Sam Horsfield continues to live up to the hype.
From the moment Horsfield beat Ian Poulter in a nine-hole match at just 14 years old and earned the European Ryder Cup legend’s high praise – “He’s the best young player I’ve ever played with” – the expectations placed on the young Englishman have been steadfast.
Yet, Horsfield has rarely disappointed.
The latest affirmation came Sunday, as the 23-year-old Horsfield broke through for his first European Tour victory, holding off Thomas Detry to win the Hero Open by a shot.
Asked to describe the winning moment, Horsfield, struggling to find the words, replied, “I can’t. … It’s crazy.”

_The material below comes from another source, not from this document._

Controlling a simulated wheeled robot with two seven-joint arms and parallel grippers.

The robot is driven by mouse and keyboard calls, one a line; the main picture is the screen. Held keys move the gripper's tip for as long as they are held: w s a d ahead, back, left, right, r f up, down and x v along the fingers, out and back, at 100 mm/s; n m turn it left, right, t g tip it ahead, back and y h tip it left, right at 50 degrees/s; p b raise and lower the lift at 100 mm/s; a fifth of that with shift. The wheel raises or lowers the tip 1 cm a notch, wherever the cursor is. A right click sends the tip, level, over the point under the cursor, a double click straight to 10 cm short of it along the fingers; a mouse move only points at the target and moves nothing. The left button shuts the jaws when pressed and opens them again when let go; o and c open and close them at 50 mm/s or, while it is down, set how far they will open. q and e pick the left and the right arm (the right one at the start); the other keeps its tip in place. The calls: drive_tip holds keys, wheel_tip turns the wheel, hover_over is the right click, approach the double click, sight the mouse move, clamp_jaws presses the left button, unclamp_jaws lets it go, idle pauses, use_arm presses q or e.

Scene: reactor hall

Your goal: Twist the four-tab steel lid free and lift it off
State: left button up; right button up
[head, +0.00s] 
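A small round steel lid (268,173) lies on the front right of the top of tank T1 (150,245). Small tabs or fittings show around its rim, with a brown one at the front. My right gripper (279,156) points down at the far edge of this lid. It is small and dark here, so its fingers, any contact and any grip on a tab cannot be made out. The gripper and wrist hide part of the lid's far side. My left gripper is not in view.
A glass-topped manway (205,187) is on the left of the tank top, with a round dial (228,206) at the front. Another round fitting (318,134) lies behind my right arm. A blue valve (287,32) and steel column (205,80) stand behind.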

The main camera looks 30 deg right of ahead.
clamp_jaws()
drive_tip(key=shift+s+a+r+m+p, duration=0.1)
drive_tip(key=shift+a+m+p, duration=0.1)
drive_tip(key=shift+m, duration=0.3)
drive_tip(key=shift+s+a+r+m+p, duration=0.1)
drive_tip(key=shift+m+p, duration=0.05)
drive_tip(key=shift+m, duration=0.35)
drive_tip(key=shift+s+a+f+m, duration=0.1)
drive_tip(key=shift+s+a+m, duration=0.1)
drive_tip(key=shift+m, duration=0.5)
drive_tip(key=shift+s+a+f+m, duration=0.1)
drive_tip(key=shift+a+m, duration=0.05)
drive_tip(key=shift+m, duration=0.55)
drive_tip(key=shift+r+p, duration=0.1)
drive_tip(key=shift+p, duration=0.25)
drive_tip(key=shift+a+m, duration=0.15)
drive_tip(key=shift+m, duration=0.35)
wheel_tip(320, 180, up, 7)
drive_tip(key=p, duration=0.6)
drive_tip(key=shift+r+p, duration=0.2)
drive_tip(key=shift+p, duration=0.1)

Was it, though? If you ask those who have followed Horsfield’s nearly-decade-long progression, there has always been some sort of inevitability that’s followed Horsfield, who grew up in Central Florida, through the ranks. He didn’t just win the Florida State Amateur in 2013, he won it by 11 shots while becoming the event’s youngest champion ever. He became a match-play regular in USGA amateur championships, never lifting the trophy but still displaying a knack for steamrolling opponents. He medaled at the 2014 U.S. Junior and later that year captured one of the AJGA’s premier tournaments, the Junior Players at TPC Sawgrass. Two years after, he was medalist by nine shots at the Western Amateur before falling in the final.
And in just two seasons at the University of Florida, he amassed four victories, was twice an All-American and picked up the Phil Mickelson Award as the nation’s top freshman.

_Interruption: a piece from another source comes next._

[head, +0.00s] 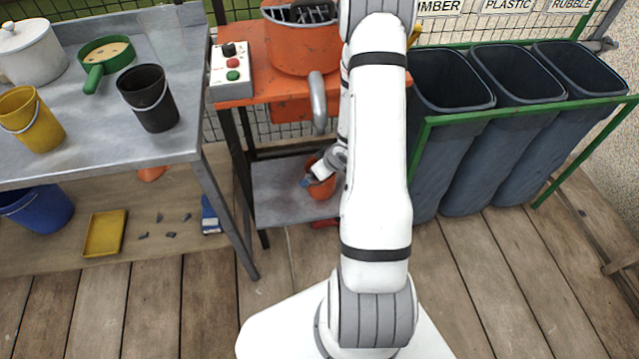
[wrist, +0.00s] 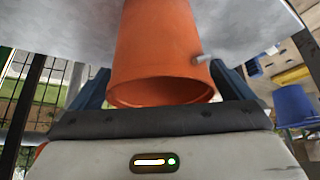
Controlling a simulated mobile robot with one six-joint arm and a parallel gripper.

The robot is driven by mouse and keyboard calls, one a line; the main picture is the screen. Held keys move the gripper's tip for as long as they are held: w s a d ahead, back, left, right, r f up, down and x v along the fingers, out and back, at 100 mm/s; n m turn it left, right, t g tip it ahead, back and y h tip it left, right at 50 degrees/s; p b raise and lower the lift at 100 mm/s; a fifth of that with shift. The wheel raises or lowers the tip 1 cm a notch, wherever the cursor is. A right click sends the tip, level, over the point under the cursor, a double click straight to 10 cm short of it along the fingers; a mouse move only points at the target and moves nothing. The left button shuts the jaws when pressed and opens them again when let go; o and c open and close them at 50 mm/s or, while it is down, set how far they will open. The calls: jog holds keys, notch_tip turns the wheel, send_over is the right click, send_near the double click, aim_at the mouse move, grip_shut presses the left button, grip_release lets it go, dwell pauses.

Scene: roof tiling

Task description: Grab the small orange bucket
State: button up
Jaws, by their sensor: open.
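The small orange bucket (head: 322,187) stands on the grey lower shelf of the mixer stand, partly hidden by my arm. In the wrist view the bucket (wrist: 158,50) fills the middle, its open rim towards my palm and a small grey handle stub on its right side. My gripper (wrist: 160,90) is open, with one dark blue finger on each side of the bucket. I cannot tell whether either finger touches it. In the head view my gripper (head: 309,180) is small and overlaps the bucket.
Above the bucket is the orange mixer (head: 290,55) with a control box (head: 231,70). A grey table (head: 95,120) on the left holds a yellow bucket (head: 31,118) and a black bucket (head: 148,97). Dark bins (head: 450,125) stand to the right behind a green rail.

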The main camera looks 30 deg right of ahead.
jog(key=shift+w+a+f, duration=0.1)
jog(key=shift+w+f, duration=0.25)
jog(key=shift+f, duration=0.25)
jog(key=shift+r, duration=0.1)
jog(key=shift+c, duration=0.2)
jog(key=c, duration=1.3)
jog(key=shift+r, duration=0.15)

“Expectations have been a part of Sam’s life for a long time,” Florida head coach J.C. Deacon said,” but I don’t think it’s ever bothered him because his expectations for himself have always been greater than anyone else around him. … It’s been a dream to watch his game mature.”
Horsfield turned pro in 2017 and that winter beat everyone at European Tour Q-School. Since earning his card, he’s come close to grabbing that maiden title several times, most recently last week at the British Masters, where he fired 61 in the third round before slipping to a T-10 finish. It was becoming increasing clear: all that was left was for Horsfield to finish the job, and it wouldn’t be long.
It took only a week.
“He sent me a text Friday evening and said, ‘Coach, freshman year Sam is back … but better,’” Deacon said. “Everyone who spent time around him that year knows how scary that is.”

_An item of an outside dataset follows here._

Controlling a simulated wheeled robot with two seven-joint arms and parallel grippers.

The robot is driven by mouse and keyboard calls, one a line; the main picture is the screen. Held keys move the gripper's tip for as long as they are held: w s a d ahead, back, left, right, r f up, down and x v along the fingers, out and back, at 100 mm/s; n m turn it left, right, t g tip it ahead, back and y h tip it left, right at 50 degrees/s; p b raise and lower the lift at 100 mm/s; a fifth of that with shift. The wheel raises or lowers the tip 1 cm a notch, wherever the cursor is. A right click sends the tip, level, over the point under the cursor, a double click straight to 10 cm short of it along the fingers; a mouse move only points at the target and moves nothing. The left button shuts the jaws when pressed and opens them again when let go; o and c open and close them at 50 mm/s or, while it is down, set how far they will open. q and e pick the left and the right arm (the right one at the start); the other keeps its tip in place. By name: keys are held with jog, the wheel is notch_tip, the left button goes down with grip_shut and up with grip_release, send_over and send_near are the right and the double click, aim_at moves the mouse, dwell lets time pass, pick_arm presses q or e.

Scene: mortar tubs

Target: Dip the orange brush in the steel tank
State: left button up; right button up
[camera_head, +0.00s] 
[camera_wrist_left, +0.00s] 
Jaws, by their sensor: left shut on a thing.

Horsfield entered Sunday’s final round at Forest of Arden Country Club with a one-shot lead over Rasmus Hojgaard, but he was reeling after squandering a six-shot advantage with nine holes to play in his third round. If anything had held Horsfield back over the years, it’s been his attitude. Yet, he held his composure Sunday, confidently birdieing four of his first seven holes to build a comfortable lead.
Detry, though, was making a run a few groups ahead. After sinking his ninth birdie of the day, at the par-5 17th hole, the former Illinois standout had passed Horsfield, who back at No. 15 was missing a 10-footer for par.
But Horsfield still didn’t fret. Detry closed with bogey to shoot 6-under 66 and get in the clubhouse at 17 under. With two holes left, Horsfield needed just one more birdie.
“Me and my caddie on the 17th tee, we said, ‘You’re tied, go do this thing. You’ve been playing good all day, been playing good all week, just hit a bunch of good shots coming in,’” Horsfield said. “I probably hit one of the best shots I’ve hit in my life on 17 and it paid off."
Facing a “perfect” 233 yards into the green at No. 17, Horsfield hit a high, cutting 5-wood just over the back. He got up and down for birdie and calmly two-putted for par at the last to seal the deal.
“Well done!” said Horsfield’s mother, Sue, from back in Davenport, Florida, speaking over Zoom through a monitor just off the 18th green. “I told you!”
So did many others, including Poulter, who predicted to this writer a couple of years ago: “It’s going to take him a little bit of time to find his feet, but when he does, he’s going to be a permanent fixture on both tours.”
Well, Horsfield has accomplished the first part. But will the floodgates now open for the young star?
Deacon believes there is no doubt.
“This win takes a load off his shoulders,” Deacon said. “He has a job locked up for a couple years and can now really let loose. I bet we are about to see the best golf of his life.”